What the HELL is Paul McGuinness on about now??
August 2010 : U2 manager, Paul McGuinness has a go at illegal file sharers, bloggers and isp's Part of his thought are below. There's a link to the full article at the end of this piece.
We are living in an era when "free" is decimating the music industry and is starting to do the same to film, TV and books. Yet for the world’s internet service providers, bloated by years of broadband growth, "free music" has become a multi-billion dollar bonanza. What has gone so wrong? And what can be done now to put it to right?
Well-known artists very seldom speak out on piracy. There are several reasons for this. It isn't seen as cool or attractive to their fans -- Lars Ulrich from Metallica was savaged when he criticised Napster. Other famous artists sometimes understandably feel too rich and too successful to be able to speak out on the issue without being embarrassed.
Then there is the backlash from the bloggers -- those anonymous gremlins who wait to send off their next salvo of bilious four-letter abuse whenever a well-known artist sticks their head above the parapet. When Lily Allen recently posted some thoughtful comments about how illegal file-sharing is hurting new developing acts, she was ravaged by the online mob and withdrew from the debate.
Nevertheless, Bono has stepped into the argument. Quite unprompted by me, he wrote an op-ed piece in the New York Times in January and he pulled no punches. "A decade's worth of music file sharing and swiping has made clear the people it hurts are the creators.
Artists cannot get record deals. Revenues are plummeting. Efforts to provide legal and viable ways of making money from music are being stymied by piracy. The latest figures from the International Federation of the Phonographic Industry (IFPI) shown that 95 per cent of all music downloaded is illegally obtained and unpaid for.

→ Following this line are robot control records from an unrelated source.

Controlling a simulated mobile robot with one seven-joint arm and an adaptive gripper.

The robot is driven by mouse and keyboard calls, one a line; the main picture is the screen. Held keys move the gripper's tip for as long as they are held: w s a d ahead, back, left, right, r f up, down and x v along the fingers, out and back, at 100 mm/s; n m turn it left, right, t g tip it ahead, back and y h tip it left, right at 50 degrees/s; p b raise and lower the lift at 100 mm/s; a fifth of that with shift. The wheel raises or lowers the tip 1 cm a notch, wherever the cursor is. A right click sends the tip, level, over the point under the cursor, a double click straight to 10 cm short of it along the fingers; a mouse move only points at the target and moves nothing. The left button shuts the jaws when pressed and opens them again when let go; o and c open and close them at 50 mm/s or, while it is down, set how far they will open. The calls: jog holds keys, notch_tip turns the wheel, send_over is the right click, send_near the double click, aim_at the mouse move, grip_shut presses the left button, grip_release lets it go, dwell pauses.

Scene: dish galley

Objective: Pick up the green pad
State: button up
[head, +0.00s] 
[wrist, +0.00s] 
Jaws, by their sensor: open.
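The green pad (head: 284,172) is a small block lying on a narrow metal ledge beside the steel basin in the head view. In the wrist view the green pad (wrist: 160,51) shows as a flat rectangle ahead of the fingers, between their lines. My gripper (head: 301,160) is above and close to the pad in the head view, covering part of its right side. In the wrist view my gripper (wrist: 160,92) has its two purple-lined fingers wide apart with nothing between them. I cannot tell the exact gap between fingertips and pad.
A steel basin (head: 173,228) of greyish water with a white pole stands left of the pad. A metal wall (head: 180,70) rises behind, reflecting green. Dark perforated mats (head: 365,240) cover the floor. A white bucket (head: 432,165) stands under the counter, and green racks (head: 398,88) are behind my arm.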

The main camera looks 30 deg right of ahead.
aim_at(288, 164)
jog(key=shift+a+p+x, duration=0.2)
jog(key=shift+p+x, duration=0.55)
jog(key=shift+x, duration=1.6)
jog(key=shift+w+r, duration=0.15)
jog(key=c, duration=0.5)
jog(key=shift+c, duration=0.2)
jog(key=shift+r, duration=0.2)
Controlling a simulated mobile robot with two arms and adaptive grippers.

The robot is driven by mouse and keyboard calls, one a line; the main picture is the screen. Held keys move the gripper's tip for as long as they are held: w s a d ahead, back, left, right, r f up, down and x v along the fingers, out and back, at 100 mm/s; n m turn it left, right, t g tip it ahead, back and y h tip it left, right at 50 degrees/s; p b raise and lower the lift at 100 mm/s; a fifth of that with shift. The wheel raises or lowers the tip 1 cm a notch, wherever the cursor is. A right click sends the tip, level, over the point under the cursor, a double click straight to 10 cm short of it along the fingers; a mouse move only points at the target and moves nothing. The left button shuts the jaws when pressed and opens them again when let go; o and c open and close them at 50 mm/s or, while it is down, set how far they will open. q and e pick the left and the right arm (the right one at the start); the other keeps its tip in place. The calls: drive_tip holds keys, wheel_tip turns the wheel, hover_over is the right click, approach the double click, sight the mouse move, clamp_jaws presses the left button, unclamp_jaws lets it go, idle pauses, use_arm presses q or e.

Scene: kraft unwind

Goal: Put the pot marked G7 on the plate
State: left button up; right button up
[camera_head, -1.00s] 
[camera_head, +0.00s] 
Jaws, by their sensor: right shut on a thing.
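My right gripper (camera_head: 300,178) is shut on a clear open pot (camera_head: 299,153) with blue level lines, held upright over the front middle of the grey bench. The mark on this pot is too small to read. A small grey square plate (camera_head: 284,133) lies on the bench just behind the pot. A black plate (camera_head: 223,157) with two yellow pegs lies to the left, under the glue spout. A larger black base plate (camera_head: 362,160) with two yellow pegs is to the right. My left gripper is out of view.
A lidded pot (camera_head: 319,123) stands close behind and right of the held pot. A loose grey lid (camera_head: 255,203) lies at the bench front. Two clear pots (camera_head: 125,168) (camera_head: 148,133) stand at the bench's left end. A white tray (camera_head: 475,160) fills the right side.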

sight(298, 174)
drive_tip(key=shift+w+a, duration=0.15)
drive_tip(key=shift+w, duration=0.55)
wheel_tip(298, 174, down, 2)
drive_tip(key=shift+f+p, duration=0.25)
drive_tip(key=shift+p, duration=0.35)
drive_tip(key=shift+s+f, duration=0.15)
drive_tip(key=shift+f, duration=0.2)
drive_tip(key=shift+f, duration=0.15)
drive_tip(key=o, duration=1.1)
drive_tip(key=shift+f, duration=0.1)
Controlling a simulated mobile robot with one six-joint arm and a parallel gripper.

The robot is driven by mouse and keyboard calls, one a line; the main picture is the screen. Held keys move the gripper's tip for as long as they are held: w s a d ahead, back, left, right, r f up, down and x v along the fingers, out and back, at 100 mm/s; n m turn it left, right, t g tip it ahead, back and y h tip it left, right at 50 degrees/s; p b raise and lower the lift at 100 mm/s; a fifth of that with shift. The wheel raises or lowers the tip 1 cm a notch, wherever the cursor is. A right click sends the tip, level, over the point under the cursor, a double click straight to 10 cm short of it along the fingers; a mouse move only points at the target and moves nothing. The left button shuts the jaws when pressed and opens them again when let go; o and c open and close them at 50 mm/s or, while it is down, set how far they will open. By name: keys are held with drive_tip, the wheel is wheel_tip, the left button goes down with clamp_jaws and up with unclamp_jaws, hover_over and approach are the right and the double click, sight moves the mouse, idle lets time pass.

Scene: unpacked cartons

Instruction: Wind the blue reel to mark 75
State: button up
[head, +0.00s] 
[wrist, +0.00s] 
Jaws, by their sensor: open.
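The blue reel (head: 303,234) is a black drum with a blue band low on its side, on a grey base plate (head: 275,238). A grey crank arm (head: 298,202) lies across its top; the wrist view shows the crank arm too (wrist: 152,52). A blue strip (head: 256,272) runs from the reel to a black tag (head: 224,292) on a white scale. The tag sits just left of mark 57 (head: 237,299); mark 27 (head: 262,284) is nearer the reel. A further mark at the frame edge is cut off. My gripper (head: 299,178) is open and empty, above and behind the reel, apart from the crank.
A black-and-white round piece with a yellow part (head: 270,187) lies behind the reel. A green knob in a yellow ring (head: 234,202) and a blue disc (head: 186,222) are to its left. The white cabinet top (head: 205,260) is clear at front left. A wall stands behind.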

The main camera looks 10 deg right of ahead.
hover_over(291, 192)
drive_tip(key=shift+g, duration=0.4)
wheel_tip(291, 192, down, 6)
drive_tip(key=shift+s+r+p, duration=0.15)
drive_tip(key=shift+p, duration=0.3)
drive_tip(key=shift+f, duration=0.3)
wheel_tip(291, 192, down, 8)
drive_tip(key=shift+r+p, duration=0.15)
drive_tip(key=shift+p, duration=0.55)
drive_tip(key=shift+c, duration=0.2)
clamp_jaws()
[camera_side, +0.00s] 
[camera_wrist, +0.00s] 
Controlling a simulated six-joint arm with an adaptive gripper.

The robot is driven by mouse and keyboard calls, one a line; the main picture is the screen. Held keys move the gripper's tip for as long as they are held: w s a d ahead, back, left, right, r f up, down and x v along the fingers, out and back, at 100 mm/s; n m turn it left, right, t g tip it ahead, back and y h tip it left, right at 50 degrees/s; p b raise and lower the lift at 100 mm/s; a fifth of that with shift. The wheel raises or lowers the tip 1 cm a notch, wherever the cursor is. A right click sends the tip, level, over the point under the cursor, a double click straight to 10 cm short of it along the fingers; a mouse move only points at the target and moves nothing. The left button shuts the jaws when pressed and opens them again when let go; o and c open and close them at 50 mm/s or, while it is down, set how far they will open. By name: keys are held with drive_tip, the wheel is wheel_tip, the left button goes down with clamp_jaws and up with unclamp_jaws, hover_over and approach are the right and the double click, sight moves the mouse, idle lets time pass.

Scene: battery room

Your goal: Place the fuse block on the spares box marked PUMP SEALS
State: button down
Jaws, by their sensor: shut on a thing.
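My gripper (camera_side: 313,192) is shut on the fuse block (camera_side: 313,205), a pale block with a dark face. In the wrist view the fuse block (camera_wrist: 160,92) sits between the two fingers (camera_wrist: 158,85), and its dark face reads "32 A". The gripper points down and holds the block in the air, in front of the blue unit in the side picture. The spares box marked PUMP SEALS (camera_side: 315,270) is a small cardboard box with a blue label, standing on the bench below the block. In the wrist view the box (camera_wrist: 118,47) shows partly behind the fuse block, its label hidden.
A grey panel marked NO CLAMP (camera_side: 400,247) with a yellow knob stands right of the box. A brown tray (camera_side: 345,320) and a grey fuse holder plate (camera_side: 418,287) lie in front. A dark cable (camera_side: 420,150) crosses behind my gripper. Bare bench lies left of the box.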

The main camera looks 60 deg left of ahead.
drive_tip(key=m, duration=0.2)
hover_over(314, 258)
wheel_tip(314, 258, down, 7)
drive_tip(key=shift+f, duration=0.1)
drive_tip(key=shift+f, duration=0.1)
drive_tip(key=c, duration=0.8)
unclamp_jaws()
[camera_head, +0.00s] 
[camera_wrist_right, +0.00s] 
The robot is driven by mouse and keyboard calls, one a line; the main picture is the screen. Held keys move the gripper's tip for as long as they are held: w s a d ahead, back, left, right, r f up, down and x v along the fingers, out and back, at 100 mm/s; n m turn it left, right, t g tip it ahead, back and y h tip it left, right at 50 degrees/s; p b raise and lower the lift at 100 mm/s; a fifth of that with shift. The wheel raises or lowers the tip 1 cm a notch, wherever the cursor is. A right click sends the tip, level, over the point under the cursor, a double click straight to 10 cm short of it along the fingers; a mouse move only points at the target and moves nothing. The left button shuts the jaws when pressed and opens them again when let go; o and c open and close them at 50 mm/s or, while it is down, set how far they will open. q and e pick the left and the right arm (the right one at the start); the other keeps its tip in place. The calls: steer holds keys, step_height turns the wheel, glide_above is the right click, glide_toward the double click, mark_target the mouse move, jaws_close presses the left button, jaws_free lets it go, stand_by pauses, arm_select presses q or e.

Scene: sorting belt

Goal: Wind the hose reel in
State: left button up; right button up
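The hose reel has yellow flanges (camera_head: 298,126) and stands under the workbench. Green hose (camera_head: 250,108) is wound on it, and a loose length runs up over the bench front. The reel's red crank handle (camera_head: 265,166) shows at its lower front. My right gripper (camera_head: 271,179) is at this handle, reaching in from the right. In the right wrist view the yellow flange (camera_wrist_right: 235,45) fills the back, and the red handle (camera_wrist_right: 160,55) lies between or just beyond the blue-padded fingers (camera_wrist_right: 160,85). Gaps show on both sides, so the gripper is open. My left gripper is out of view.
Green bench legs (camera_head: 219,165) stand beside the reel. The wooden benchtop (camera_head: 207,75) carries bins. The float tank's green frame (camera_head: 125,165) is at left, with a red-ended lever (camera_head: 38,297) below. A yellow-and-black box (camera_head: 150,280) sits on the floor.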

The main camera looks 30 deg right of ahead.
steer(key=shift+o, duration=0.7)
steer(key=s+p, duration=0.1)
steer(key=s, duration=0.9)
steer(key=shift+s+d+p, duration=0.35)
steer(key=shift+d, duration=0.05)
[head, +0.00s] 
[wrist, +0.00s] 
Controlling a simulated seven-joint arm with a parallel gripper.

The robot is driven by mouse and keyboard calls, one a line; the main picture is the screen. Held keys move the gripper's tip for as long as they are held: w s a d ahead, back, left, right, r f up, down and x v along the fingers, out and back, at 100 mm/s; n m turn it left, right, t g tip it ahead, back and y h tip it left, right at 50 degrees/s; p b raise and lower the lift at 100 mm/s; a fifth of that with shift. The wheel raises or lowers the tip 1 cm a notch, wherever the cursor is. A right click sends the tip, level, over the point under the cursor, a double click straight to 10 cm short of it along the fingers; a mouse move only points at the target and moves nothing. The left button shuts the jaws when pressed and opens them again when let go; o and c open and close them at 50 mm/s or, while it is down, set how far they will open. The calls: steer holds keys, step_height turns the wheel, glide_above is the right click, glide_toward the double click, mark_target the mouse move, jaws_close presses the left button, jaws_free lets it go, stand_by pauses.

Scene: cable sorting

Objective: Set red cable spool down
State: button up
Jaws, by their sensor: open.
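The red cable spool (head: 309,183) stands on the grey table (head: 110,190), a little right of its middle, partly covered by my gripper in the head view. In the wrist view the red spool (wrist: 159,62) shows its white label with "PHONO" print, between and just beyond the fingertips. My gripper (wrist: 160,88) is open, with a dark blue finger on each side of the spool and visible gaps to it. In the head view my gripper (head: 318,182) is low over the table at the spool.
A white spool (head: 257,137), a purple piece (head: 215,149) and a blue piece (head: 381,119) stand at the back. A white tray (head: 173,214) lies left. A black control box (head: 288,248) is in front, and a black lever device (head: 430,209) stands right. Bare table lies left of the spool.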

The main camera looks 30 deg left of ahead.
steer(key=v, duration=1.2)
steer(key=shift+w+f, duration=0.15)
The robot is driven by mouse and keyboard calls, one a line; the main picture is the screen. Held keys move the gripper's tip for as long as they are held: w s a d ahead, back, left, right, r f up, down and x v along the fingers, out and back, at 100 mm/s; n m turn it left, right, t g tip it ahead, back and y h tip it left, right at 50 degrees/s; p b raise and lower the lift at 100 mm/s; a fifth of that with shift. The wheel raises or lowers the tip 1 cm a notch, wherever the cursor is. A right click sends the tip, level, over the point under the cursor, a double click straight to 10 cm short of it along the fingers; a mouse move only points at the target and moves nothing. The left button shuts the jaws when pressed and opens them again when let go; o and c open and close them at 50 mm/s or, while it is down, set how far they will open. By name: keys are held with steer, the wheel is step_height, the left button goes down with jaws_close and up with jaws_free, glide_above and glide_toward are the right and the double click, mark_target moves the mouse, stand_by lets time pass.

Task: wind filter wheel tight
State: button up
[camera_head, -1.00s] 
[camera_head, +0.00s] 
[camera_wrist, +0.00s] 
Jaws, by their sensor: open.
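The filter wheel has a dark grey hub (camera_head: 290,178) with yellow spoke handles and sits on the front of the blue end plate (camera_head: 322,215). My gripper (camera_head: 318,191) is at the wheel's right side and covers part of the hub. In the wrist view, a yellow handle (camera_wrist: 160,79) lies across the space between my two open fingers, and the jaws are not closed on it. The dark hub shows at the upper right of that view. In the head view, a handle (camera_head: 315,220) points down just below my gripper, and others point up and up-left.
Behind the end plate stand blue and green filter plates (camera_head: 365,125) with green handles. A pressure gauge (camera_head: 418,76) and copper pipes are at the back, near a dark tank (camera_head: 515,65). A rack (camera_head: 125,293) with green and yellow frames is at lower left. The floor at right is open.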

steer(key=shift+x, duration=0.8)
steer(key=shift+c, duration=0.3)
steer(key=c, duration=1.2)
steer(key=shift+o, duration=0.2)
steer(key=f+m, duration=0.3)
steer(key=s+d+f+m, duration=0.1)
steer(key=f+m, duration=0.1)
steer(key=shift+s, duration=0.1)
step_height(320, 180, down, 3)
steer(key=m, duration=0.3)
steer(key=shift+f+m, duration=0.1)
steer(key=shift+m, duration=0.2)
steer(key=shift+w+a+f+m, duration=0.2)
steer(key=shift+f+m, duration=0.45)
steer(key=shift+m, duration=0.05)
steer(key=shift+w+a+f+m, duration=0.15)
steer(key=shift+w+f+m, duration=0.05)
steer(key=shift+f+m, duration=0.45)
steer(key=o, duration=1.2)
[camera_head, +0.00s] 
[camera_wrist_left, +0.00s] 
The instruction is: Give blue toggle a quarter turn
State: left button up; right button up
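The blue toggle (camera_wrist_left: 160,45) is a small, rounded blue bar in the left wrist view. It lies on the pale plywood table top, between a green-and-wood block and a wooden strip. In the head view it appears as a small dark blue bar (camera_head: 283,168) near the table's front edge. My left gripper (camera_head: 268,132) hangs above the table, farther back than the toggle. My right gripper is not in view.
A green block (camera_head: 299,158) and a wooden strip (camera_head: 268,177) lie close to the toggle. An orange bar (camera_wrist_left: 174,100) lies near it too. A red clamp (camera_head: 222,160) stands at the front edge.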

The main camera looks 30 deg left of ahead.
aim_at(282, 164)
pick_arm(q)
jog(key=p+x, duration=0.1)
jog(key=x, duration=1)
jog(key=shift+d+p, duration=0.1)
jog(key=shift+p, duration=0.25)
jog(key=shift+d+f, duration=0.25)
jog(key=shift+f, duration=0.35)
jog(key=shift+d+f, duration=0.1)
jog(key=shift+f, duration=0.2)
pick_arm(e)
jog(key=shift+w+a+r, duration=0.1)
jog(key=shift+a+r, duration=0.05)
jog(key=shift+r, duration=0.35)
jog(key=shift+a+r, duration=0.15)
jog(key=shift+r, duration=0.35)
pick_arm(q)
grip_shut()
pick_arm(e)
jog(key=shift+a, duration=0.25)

In the future I envisage every piece of music will be licensed to be available at any time on any device. All music will be transferrable between computer and portable device. ISPs will be reporting significant revenues from their "content ventures." These are the added-value businesses that over time they must move into as their flat-rate broadband business reaches saturation point. This is not fantasy: an independent survey by Ovum recently predicted that ISPs in the U.K. could earn more than £100m in digital music revenues by 2013. In the beautiful future of my dream, every record label and every ISP will be joined in commercial partnership, sharing revenues and strategies to get their music to as many millions of people as possible.